Copy every line of the data exactly, leaving nothing out.

>> START PROVIDED MATERIAL

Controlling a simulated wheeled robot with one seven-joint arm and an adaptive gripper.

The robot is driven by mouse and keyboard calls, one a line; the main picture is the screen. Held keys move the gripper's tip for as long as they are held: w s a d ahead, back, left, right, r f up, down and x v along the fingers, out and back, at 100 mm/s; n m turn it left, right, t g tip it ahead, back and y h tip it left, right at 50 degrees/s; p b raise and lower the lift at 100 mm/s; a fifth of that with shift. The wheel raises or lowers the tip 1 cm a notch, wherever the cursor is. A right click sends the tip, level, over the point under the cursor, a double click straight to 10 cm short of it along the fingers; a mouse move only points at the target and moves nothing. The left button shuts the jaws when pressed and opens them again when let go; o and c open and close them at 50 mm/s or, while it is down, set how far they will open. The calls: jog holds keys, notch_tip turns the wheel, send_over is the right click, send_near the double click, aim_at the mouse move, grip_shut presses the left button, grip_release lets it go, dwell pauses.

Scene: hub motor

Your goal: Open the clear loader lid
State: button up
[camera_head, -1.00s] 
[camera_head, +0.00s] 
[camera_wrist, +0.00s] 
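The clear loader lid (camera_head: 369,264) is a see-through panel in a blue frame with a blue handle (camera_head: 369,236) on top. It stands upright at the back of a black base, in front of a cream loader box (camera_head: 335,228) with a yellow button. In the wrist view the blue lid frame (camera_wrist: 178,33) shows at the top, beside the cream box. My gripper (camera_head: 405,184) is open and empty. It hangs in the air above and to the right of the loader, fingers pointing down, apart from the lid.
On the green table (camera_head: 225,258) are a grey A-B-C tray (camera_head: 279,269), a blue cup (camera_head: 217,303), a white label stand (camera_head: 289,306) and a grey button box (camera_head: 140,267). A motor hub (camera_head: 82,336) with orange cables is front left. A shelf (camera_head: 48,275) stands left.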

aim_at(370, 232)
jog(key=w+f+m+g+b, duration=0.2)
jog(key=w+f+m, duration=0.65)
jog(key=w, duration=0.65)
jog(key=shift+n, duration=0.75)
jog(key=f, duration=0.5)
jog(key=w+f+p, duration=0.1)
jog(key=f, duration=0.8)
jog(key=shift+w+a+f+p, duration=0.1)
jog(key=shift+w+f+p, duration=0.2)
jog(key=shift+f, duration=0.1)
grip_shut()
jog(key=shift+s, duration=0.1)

>> END PROVIDED MATERIAL

== RESPONSE ==
Controlling a simulated wheeled robot with one seven-joint arm and an adaptive gripper.

The robot is driven by mouse and keyboard calls, one a line; the main picture is the screen. Held keys move the gripper's tip for as long as they are held: w s a d ahead, back, left, right, r f up, down and x v along the fingers, out and back, at 100 mm/s; n m turn it left, right, t g tip it ahead, back and y h tip it left, right at 50 degrees/s; p b raise and lower the lift at 100 mm/s; a fifth of that with shift. The wheel raises or lowers the tip 1 cm a notch, wherever the cursor is. A right click sends the tip, level, over the point under the cursor, a double click straight to 10 cm short of it along the fingers; a mouse move only points at the target and moves nothing. The left button shuts the jaws when pressed and opens them again when let go; o and c open and close them at 50 mm/s or, while it is down, set how far they will open. The calls: jog holds keys, notch_tip turns the wheel, send_over is the right click, send_near the double click, aim_at the mouse move, grip_shut presses the left button, grip_release lets it go, dwell pauses.

Scene: hub motor

Your goal: Open the clear loader lid
State: button up
[camera_head, -1.00s] 
[camera_head, +0.00s] 
[camera_wrist, +0.00s] 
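The clear loader lid (camera_head: 369,264) is a see-through panel in a blue frame with a blue handle (camera_head: 369,236) on top. It stands upright at the back of a black base, in front of a cream loader box (camera_head: 335,228) with a yellow button. In the wrist view the blue lid frame (camera_wrist: 178,33) shows at the top, beside the cream box. My gripper (camera_head: 405,184) is open and empty. It hangs in the air above and to the right of the loader, fingers pointing down, apart from the lid.
On the green table (camera_head: 225,258) are a grey A-B-C tray (camera_head: 279,269), a blue cup (camera_head: 217,303), a white label stand (camera_head: 289,306) and a grey button box (camera_head: 140,267). A motor hub (camera_head: 82,336) with orange cables is front left. A shelf (camera_head: 48,275) stands left.

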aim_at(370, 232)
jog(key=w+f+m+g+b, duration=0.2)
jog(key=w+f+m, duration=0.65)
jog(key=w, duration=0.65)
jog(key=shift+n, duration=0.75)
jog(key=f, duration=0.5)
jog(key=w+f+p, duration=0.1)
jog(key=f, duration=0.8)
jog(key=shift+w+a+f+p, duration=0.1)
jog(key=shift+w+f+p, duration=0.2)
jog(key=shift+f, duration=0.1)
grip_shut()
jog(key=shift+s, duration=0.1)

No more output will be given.